Every year on the morning of August 15th, the feast of the Assumption of Mary, the procession ‘The Promise of Bruges’ (Brugse Belofte) also known as the ‘Procession of the Blind’ (Blindekensprocessie), goes out in the streets of Bruges. The procession honours the promise the soldiers or their wives made during the battle at the Pevelenberg (Mons-en-Pévèle in France) in 1304, where the warriors of Bruges faced the army of the King of France. They promised that if they made it back home safe, they would bring a candle of 36 pounds to Our Lady of the Pottery, and that every year on August 15th. Every year a small procession honours that promise.
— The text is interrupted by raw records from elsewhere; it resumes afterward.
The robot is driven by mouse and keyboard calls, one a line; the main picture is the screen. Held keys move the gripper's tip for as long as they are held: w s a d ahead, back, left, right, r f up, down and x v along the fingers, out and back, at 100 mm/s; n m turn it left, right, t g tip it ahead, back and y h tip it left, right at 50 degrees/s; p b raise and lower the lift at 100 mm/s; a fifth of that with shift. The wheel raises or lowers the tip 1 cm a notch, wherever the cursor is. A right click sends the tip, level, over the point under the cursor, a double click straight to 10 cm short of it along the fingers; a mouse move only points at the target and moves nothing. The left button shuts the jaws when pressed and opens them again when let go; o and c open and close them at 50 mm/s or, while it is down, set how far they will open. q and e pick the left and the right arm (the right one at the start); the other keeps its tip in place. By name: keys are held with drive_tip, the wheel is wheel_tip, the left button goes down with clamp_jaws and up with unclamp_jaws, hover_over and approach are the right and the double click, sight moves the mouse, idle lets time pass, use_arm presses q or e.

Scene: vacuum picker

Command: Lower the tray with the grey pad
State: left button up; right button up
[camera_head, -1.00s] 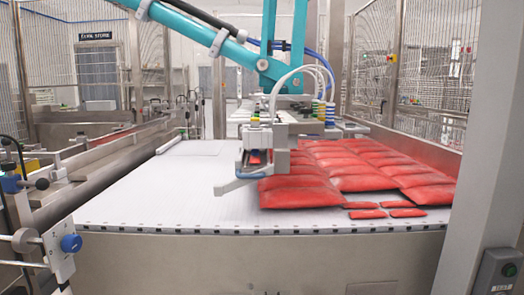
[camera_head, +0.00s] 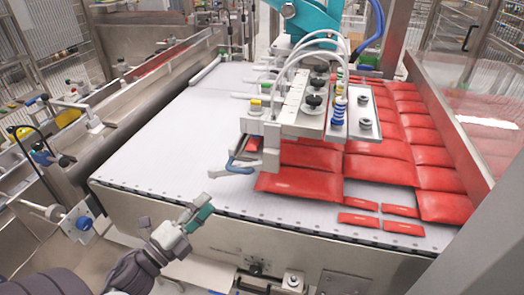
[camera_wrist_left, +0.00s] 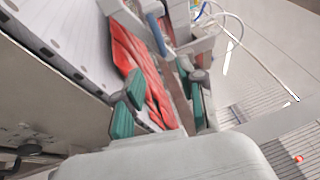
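I cannot tell for sure which part is the tray with the grey pad. A flat metal plate (camera_head: 362,133) with round grey pieces on it sits on the right side of the vacuum picker head (camera_head: 303,112), above the red packs. My left gripper (camera_head: 198,213) is in front of the conveyor's front edge, left of the picker and apart from it. In the left wrist view its two teal-tipped fingers (camera_wrist_left: 163,108) are spread with nothing gripped between them; red packs show beyond. My right gripper is not in view.
Red packs (camera_head: 298,185) lie in rows on the right of the white conveyor (camera_head: 190,135), with several small red packets (camera_head: 358,219) at its front edge. The conveyor's left half is clear. A metal side wall (camera_head: 430,115) bounds the right.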

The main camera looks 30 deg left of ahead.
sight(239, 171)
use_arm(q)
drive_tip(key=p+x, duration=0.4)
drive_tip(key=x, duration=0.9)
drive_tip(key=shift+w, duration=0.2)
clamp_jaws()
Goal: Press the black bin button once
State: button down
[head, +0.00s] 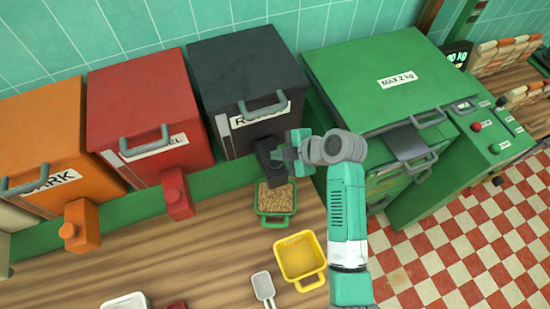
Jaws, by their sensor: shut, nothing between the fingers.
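The black bin (245,75) stands at the back, with a handle and a partly hidden white label on its front. Its black spout (266,157) juts out at the lower front, and my gripper hides part of it. I cannot make out the button's face. My gripper (284,154) is shut and empty, just right of the spout with its tips pointing left at it. I cannot tell whether the tips touch it. A green container (274,222) of grain stands below the spout.
A red bin (140,110) and an orange bin (50,140) stand to the left, each with a spout. A yellow container (300,257) and a scoop (263,287) lie on the wooden counter in front. A green machine (372,75) stands to the right.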

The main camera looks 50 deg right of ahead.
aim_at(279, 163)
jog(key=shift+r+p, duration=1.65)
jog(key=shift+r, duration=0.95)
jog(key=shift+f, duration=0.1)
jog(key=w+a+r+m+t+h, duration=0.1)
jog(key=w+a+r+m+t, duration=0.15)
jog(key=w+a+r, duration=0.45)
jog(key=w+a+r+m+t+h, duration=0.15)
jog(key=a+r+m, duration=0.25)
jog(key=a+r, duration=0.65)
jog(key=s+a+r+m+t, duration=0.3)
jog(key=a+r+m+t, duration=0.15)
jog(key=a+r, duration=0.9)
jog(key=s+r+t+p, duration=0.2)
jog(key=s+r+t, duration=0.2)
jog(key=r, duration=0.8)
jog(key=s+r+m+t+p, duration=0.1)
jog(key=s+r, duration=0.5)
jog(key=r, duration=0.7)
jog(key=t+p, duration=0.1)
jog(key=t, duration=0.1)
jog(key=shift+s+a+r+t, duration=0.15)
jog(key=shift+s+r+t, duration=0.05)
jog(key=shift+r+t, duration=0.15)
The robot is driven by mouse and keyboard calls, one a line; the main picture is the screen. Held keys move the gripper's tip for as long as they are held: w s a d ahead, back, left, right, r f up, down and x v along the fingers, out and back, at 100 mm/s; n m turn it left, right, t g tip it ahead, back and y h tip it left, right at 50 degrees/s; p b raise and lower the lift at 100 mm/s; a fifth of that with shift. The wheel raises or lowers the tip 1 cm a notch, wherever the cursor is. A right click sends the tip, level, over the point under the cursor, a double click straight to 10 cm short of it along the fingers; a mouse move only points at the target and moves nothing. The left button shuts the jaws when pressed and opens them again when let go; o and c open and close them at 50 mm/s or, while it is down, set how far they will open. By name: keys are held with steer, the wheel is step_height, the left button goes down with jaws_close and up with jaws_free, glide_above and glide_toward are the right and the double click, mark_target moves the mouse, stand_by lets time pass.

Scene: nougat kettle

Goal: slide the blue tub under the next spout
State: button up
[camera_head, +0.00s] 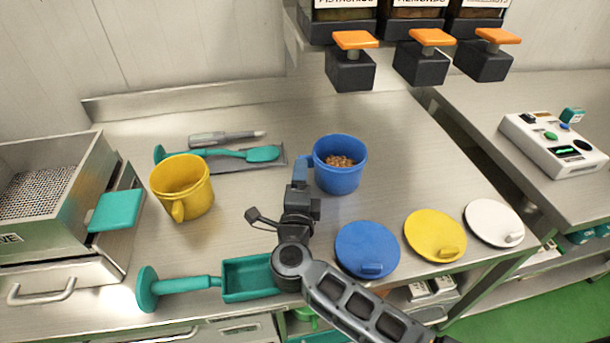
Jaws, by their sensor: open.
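The blue tub (340,176) stands upright on the steel counter, with brown pieces (340,161) inside. Its blue handle (304,167) sticks out to the left. Three dispenser spouts hang above the back of the counter: a left one (351,71), a middle one (421,64) and a right one (483,61), each with an orange lever on top. The tub stands in front of the left spout in the picture; I cannot tell whether it is directly under it. My gripper (300,184) is open at the tub's handle. The fingertips are partly hidden, and I cannot tell whether they touch it.
A yellow tub (182,188) stands to the left. Blue (367,247), yellow (434,234) and white (494,222) lids lie along the front edge. A teal scoop (248,279) lies front left. The counter right of the blue tub is clear. A white control box (553,144) sits far right.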

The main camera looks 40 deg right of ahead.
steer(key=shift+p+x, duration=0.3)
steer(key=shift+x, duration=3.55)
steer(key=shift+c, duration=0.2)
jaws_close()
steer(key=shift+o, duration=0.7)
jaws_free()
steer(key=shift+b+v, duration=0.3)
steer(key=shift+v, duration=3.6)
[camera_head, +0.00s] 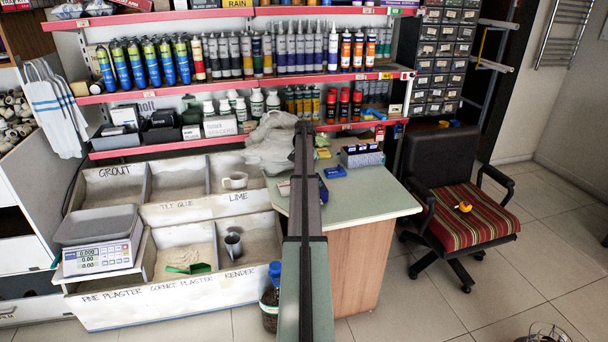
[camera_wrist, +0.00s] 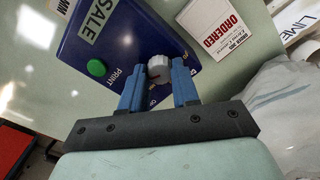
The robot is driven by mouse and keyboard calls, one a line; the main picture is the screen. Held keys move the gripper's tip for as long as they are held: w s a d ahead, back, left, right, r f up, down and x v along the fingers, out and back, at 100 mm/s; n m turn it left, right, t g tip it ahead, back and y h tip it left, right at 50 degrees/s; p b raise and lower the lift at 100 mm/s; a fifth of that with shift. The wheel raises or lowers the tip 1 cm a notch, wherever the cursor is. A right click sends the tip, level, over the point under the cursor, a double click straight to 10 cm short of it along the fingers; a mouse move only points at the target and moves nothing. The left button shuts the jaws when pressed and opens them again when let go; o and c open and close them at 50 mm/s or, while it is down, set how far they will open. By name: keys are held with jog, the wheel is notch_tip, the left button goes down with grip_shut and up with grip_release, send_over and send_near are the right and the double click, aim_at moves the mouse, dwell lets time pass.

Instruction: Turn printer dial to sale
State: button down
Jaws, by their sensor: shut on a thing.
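The printer is a dark blue box (camera_wrist: 120,65) in the wrist view. In the head view my arm hides the gripper and dial; only a blue edge of what seems to be the printer (camera_head: 323,190) shows beside the arm on the counter.
A pale bag (camera_wrist: 285,100) is near the gripper's right side. In the head view, the green counter (camera_head: 370,197) is clear toward its front right; an office chair (camera_head: 460,200) stands beside it.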

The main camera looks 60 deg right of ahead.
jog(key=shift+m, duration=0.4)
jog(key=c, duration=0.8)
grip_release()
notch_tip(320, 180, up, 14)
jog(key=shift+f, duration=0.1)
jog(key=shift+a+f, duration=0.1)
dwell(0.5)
The procession runs from the West to the East of Bruges, from the Chapel of the Blind (Blindekens), attached to the almshouse of the Blind, to the chapel of the Pottery (Potterie), where ever since medieval times the statue of Our Lady of the Pottery attracted numerous pilgrims. The battle was just one of many battles at the end of the 13th and beginning of the 14th century, where the people of Flanders fought for freedom and equality.
In the procession a small marching band is followed by the announcer, and the men of the brotherhood or fraternity of the Blind, carrying their banner. Then follows the flag with the lion of Flanders, and the members of the Royal guild of the crossbow archers of Saint George who fought along in the battle of the Pevelenberg. The Flemish soldiers were able to loot a bolt thrower from the French pulled by two horses. Two horsemen carry the flag of Bruges and Flanders, followed by a standard with the Marial M that precedes the women who carry the miraculous statue of Our Lady of the Blind (OLV van Blindekens), a statue that is still venerated today. The statue is followed by the women who made the promise together with lay women, guild women, widows, noble women and their children all in honour of Our Lady. Onder a canopy the countess of Flanders Filippa van Milly is accompanied by her court ladies.
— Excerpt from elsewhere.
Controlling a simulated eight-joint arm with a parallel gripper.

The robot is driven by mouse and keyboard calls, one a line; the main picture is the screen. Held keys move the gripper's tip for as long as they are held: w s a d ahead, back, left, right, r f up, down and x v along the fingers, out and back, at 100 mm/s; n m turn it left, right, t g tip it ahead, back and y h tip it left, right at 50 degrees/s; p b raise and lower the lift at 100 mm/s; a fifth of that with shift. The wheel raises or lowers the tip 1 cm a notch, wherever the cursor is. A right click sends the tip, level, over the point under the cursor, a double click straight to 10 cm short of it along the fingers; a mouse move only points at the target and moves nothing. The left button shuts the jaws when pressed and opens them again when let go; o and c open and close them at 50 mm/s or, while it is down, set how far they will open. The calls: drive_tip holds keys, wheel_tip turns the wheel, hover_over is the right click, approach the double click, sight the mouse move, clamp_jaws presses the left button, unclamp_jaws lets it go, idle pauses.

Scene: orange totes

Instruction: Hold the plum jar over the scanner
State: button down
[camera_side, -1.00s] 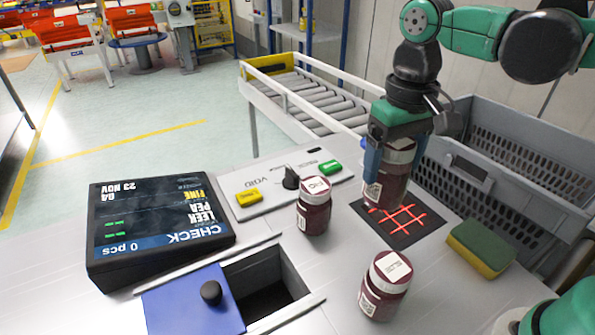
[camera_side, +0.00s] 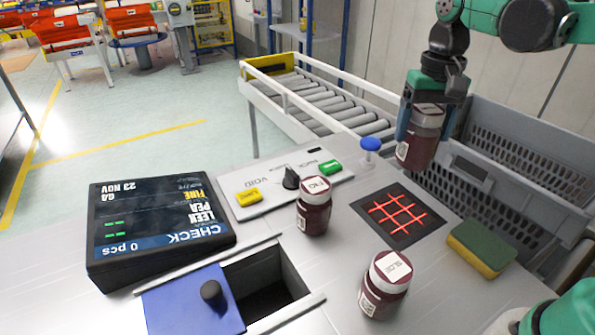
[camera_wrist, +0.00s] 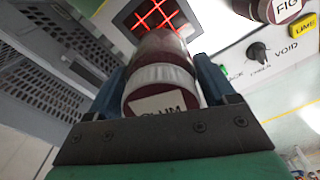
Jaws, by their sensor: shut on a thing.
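The plum jar (camera_side: 418,140), dark red with a white lid, is held in my gripper (camera_side: 421,125), raised behind and to the right of the scanner in the side view. In the wrist view the jar's lid (camera_wrist: 163,92) shows part of a label ending in "UM" between the two blue fingers. The scanner (camera_side: 398,215) is a dark square with glowing red grid lines set in the bench. It also shows in the wrist view (camera_wrist: 150,17), beyond the jar and partly covered by it. The jar is clear of the bench.
A fig jar (camera_side: 314,208) and a sloe jar (camera_side: 385,287) stand upright on the bench. A sponge (camera_side: 481,249) lies right of the scanner. A blue button (camera_side: 371,145) stands behind it. Grey crates (camera_side: 510,190) are at right, a display (camera_side: 155,230) at left, an open bin (camera_side: 265,295) in front.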

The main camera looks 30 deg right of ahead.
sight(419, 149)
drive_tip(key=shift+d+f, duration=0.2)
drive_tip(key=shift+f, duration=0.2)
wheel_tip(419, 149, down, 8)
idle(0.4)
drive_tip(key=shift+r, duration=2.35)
Then follows the central group of the procession, the 12 virgin girls dressed in Marial colours carrying the candle of 36 pounds decorated with flowers and white ribbons. Before them three altar boys, behind them the priests and representatives of the city council, after which everyone can join in the procession in prayer.
The procession is concluded by a float of a monumental ship, in remembrance of a miracle attributed to Our Lady of the Blind. In 1588 a ship moored in Bruges filled with grain for the famished citizens of Bruges. The soldiers accompanying the float carry the ‘goedendag’ a weapon the Flemish soldiers carried during the battles, a combination of a club and a spear. It had shown its purpose in the battle of the Golden Spurs, the famous battle between the army of the French king and the Flemish craftsmen in 1302.
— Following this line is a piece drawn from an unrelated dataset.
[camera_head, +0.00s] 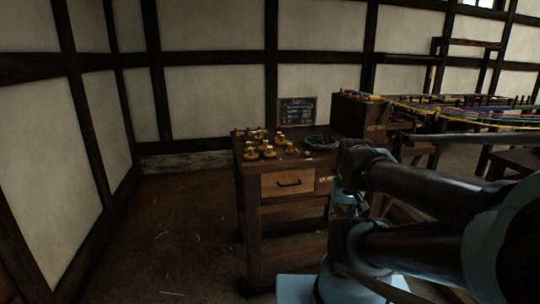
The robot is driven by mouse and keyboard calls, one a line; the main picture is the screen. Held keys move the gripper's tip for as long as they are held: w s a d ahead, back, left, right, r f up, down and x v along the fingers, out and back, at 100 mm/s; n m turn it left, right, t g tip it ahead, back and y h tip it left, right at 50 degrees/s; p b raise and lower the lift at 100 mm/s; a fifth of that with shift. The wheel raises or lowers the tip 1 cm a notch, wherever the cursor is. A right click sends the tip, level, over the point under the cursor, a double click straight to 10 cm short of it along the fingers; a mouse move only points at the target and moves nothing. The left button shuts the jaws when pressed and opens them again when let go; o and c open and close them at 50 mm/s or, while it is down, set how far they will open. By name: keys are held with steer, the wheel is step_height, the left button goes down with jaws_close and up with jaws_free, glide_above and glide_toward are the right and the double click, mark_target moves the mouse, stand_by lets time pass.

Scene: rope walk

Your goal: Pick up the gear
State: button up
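Several small brass-yellow pieces stand on top of a dark wooden bench (280,219) in the middle of the head view. One piece (252,153) is at the front left, another (270,153) is beside it, and a third (289,148) is to the right. They look like gears or small wheels, but they are too small to tell which is the gear. My arm reaches in from the right and is apart from these pieces in the picture. I cannot make out my gripper's fingers.
A green round dish or coil (320,143) lies on the bench's right side. A small dark board (298,111) stands at its back. The bench has a drawer (288,183). Coloured ropes (455,112) stretch over a frame at right. The floor (175,225) left of the bench is clear.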

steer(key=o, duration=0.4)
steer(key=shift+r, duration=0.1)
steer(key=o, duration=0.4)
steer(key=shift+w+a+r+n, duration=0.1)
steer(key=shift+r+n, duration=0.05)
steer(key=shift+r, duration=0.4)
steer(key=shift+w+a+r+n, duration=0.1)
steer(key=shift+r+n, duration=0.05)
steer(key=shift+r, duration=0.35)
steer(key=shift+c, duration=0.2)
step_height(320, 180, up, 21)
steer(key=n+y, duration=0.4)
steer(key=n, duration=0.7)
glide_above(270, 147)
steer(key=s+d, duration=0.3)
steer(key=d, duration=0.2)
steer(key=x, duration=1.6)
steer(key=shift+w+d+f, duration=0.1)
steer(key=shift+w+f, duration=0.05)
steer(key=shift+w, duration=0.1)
In the chapel of Our Lady of the Pottery, the candle is lit in front of the statue of Our Lady, while the church goers sing the Ave Maria. After the service the procession returns to the chapel of Our Lady of the Blind.
This procession, although a lot smaller and relatively unknown, deserves its place next to the procession of the Holy Blood on Assumption Day in May. Under the beautiful sunny sky of Bruges this authentic procession with a lot of ceremonial splendour, warmed the hearts of everyone watching it.